The reasons, it suggests, is that: “brand involvement is a legitimisation of the sport, a validation of its inherent value, but also a throwback to the origins of sponsorship as patronage. For many women’s sports, the brand investment is that much more critical to their very existence.” The question therefore facing sponsors is what to do with that? Do you treat women’s sport as a unique entity and therefore employ a different strategy to the men’s game? Or simply treat sport as, well, sport?
PepsiCo has been involved in women’s sport for many years, first sponsoring US football star Mia Hamm in 1997 as its second-ever roster athlete after Michael Jordan. More recently, it launched a strategic partnership with Women in Football and sponsored 45 aspiring female coaches on the Football Association’s ‘Introduction to Coaching’ course.
This experience has led it to one firm conclusion. “We’re male and female agnostic,” says Mark Kirkham, PepsiCo’s chief marketing officer of international beverages. “The way we structure deals, the way we approach partnerships. We treat it as one game.”
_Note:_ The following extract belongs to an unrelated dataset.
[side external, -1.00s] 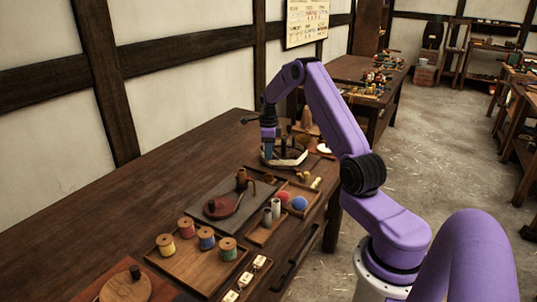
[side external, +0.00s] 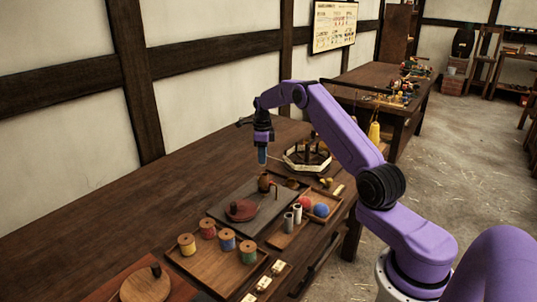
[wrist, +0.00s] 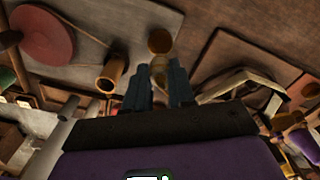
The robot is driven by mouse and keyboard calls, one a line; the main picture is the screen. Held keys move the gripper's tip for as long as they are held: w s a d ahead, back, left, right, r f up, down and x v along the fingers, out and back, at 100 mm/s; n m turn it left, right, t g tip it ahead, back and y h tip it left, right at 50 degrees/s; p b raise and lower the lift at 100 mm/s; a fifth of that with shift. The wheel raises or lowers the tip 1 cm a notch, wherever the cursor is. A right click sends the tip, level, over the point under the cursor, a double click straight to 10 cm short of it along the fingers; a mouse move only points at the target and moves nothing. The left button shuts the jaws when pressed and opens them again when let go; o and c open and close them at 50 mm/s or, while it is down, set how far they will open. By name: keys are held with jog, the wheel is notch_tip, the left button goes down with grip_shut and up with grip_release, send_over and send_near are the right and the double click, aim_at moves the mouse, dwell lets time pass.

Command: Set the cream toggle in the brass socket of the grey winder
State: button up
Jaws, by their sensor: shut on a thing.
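The grey winder (side external: 228,213) is a flat slab with a red disc (side external: 241,209) and an upright brass socket (side external: 264,183) near its far end. In the wrist view the socket (wrist: 112,72) is an open, hollow cup just left of the fingers. My gripper (side external: 262,158) is shut and hangs above and a little beyond the socket, apart from it. In the wrist view the fingers (wrist: 159,80) close on the cream toggle (wrist: 158,64), with a round brown part at its end. The toggle's lower end is hard to make out in the side view.
A cream-rimmed octagonal frame (side external: 290,161) with dark posts stands just right of my gripper. Trays with red and blue balls (side external: 321,210), metal cylinders (side external: 297,212) and several thread spools (side external: 227,239) lie nearer. The table's left part is bare.

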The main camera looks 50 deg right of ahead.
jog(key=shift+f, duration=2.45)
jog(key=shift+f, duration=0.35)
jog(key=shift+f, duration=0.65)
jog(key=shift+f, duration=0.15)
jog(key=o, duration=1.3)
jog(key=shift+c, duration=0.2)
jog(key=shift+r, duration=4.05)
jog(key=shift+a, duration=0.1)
But for others it’s more complex. Many brands are keen to get involved in women’s sport in an attempt to market to women, says Lee Gibbons, managing director at sports marketing agency Sport Unlimited. But it remains unclear whether women’s sport is the best way to do this. “There’s an audience you’re trying to get to know, which we don’t really know yet. Obviously, we’re seeing a spike [in crowds and viewers] where some of it will be female sports fans. But we’re still trying to determine what’s what.”
Regardless, Gibbons is clear on what strategy he thinks brands should take. “It’s a totally different audience that needs to be spoken to in a totally different way. And our feeling is that perhaps that isn’t happening in sport at the moment.”
The buzzword on everyone’s lips around sports sponsorship right now is ‘unbundling’. Since UEFA took the decision in 2017 to sell the commercial rights to its women’s games separately from the men’s, it has taken off, with FIFA and World Rugby quickly following suit.
Last year, the number of unbundled sponsorship investment in women’s sports more than doubled, according to Nielsen, giving sponsors new and varied opportunities to involve themselves in sport.
Even in cases like the FA, which hasn’t officially unbundled its rights, women’s only packages are available, with Xero recently signing such a deal with the FA. For now though at least, there is a major difference in price. Standard Chartered’s deal with the Liverpool women’s football team was estimated to cost £500k, according to Global Data, compared to the £65m Etihad spent on sponsoring Man City’s men’s team.
“The women’s packages cost somewhere in the region of 10%-20% of the men’s packages,” says Neil Hopkins, global head of strategy at M&C Saatchi. “That’s because it is still easier to make a business case for spending multiple millions on a package, where you can see the clearly defined broadcast exposure. That will change though. It’s just a question of when.”
It is not all about financials though. Women’s sport holds unique “intangible benefits” that are enough to draw businesses in, Hopkins says. “Men’s sport has always succeeded by putting up massive TV numbers. Whereas in the women’s game, people have been keener to look at what the benefit is beyond just exposure.”
As the Unlimited sports agency’s report concluded: “Women’s sport offers sponsors a new point of difference. A space with less clutter and a proposition better suited to landing a purpose-led message.”